Community Based Service Learning

Community Based Service Learning is incorporated in the students academic experience throughout their four years at jCardinal Newman High School and culminates in the senior year.

The Cardinal Newman community cultivates Christian virtue through the study of Scripture, amplified by the teachings of the Catholic Church and service. Thus, ours is a lived faith incorporating a campus ministry, prayer, liturgy, retreats and community service.

To introduce the life of Christian service to our students, each will spend at least 25 hours a year in community service. The commitment to service culminates in a Community Based Service Learning (CBSL) Project conceived and implemented by the individual student in the junior and senior years of study.

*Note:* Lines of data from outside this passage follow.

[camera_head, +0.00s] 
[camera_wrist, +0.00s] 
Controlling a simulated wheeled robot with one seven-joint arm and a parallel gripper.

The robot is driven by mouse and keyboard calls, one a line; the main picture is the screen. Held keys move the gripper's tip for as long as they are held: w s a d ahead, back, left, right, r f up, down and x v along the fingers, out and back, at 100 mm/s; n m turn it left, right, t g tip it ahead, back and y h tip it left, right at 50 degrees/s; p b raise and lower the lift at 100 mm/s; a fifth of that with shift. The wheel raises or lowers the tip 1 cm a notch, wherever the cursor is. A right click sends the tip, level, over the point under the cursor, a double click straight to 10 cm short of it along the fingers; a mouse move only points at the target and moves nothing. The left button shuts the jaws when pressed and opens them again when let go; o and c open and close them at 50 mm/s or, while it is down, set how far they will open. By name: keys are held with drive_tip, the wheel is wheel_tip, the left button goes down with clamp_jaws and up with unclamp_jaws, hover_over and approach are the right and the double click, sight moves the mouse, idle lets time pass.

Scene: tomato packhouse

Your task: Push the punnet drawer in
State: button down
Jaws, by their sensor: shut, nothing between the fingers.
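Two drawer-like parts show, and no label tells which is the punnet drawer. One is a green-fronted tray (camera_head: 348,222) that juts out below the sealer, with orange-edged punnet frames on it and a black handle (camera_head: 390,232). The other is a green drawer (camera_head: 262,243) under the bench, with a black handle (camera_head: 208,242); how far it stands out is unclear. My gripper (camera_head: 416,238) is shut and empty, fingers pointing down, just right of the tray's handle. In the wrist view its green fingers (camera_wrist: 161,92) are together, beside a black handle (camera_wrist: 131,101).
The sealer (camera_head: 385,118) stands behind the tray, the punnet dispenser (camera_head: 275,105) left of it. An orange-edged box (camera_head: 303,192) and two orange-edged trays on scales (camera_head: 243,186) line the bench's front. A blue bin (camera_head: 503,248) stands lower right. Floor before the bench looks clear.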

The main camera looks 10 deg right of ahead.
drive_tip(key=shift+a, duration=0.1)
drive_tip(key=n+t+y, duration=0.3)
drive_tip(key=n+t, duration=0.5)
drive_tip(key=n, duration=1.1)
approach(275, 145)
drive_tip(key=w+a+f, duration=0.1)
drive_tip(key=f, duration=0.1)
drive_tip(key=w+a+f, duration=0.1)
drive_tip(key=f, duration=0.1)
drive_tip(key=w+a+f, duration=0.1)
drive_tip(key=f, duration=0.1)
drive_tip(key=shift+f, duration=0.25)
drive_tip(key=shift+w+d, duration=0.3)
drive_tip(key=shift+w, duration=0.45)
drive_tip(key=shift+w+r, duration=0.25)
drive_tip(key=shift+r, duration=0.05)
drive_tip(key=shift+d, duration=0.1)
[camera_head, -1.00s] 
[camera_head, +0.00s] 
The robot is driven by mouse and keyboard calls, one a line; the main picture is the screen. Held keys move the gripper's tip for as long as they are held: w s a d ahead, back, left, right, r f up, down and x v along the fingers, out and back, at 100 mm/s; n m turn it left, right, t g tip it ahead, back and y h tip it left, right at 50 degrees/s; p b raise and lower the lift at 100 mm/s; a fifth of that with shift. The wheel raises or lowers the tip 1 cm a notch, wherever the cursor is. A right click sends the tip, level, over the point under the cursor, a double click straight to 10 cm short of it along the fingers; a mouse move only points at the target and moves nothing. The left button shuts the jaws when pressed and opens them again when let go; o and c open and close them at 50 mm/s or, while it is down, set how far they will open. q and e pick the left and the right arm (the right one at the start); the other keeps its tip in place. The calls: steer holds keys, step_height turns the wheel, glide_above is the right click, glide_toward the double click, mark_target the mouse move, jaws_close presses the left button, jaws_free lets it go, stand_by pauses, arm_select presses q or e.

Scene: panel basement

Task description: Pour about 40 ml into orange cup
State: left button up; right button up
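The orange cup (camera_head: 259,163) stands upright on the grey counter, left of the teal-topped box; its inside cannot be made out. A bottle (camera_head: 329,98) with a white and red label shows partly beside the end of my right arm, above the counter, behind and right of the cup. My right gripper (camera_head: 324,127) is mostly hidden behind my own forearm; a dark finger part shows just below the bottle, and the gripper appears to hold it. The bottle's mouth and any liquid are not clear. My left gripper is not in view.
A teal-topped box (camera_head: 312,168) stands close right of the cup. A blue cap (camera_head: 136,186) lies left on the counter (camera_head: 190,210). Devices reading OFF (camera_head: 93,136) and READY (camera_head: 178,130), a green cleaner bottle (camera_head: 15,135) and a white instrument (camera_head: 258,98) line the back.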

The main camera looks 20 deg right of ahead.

In the course of their junior year, the students research a particular social issue that they feel capable of addressing through a focused project. They then seek out a mentor in the community with whom they design a course of action both practical and challenging. Prior to graduation and at the conclusion of their projects, the seniors prepare and deliver presentations explaining their research and highlighting the work they have done. Parents, family, faculty, students, and the greater community attend this day of student CBSL presentations.